If wealthy regions, like Kendall in south Miami-Dade, become cities, the county will have no choice but to slash services or raise property taxes of whatever unincorporated areas remain, Richard Friedman adds.
Whether or not Kendall becomes a city, Eugene Stearns, an attorney involved in the incorporation efforts of Key Biscayne and Aventura in the early 1990s, argues that Ojus CDP residents would be better off forming their own municipality.
Stearns asserts that tax money earmarked for an unincorporated community is pillaged “with great zeal” by county officials for countywide services like the Miami-Dade Transit bus system.

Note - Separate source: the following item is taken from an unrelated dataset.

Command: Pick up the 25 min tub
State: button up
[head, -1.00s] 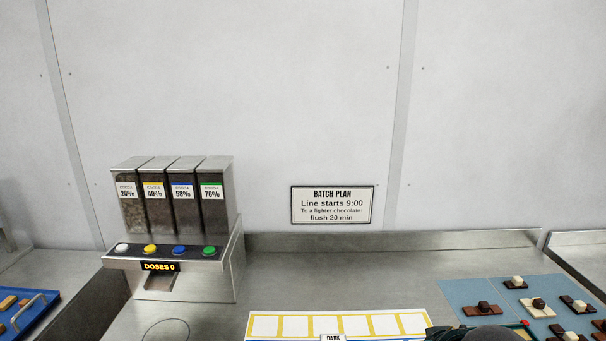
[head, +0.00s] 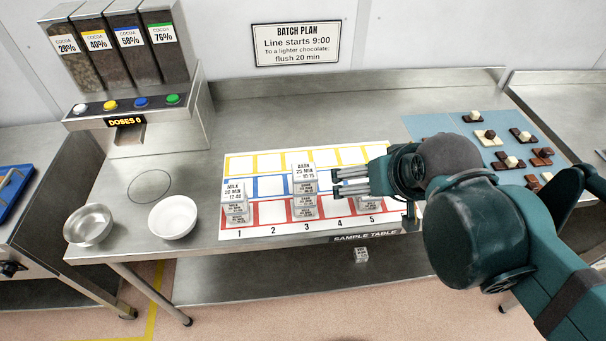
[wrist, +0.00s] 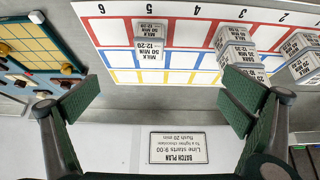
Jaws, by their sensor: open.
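The 25 min tub (head: 303,174), a small white tub labelled dark, 25 min, 10:15, stands at column 3 of the sample mat (head: 270,162) in the head view. Other tubs (head: 305,207) are right below it in the picture. My gripper (head: 337,181) is open and empty just to its right, with a small gap between. In the wrist view my fingers (wrist: 165,97) are wide apart with no tub between them. A group of tubs (wrist: 238,55) lies by the right finger there; I cannot tell which is the 25 min one.
A milk 20 min tub (head: 234,188) stands with others at column 1. Another tub (head: 369,203) is at column 5, close under my gripper. A white bowl (head: 173,218), a metal bowl (head: 88,226) and the cocoa dispenser (head: 150,130) are left. Chocolates lie on a blue mat (head: 428,125) right.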

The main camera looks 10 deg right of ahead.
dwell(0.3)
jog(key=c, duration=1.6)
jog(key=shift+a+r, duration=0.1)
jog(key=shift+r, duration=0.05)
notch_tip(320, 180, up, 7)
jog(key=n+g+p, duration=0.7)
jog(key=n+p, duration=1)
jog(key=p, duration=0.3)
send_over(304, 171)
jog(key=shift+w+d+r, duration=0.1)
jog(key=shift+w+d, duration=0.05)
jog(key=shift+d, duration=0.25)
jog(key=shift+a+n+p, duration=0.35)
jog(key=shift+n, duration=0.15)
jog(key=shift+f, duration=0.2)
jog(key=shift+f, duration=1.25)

Incorporated cities can also do a far better job providing services and addressing local issues than the county’s government can, Stearns insists. “Local governments,” he says, “are more efficient at providing a quality level of service at a lower cost than the county can.”
Former HOA president Lenny Feldman admits he’s leaning toward incorporation as a means of amplifying the community’s voice on matters like the proposed new flyover at Ives Dairy Road or public school construction, but only if there are guarantees that the new city government won’t overtax the residents on wasteful projects or bloated government pensions.
“If we’re able to make sure there’s responsible fiscal management,” Feldman says, “then there could be benefits to cityhood for a community like ours.”
Marc Hurwitz, the current president of the Sky Lake-Highland Lakes HOA, says his group has taken a neutral stance on the issue of cityhood. The group does, however, want a referendum. Proclaims Hurwitz: “The people should be allowed to vote on this as soon as possible.”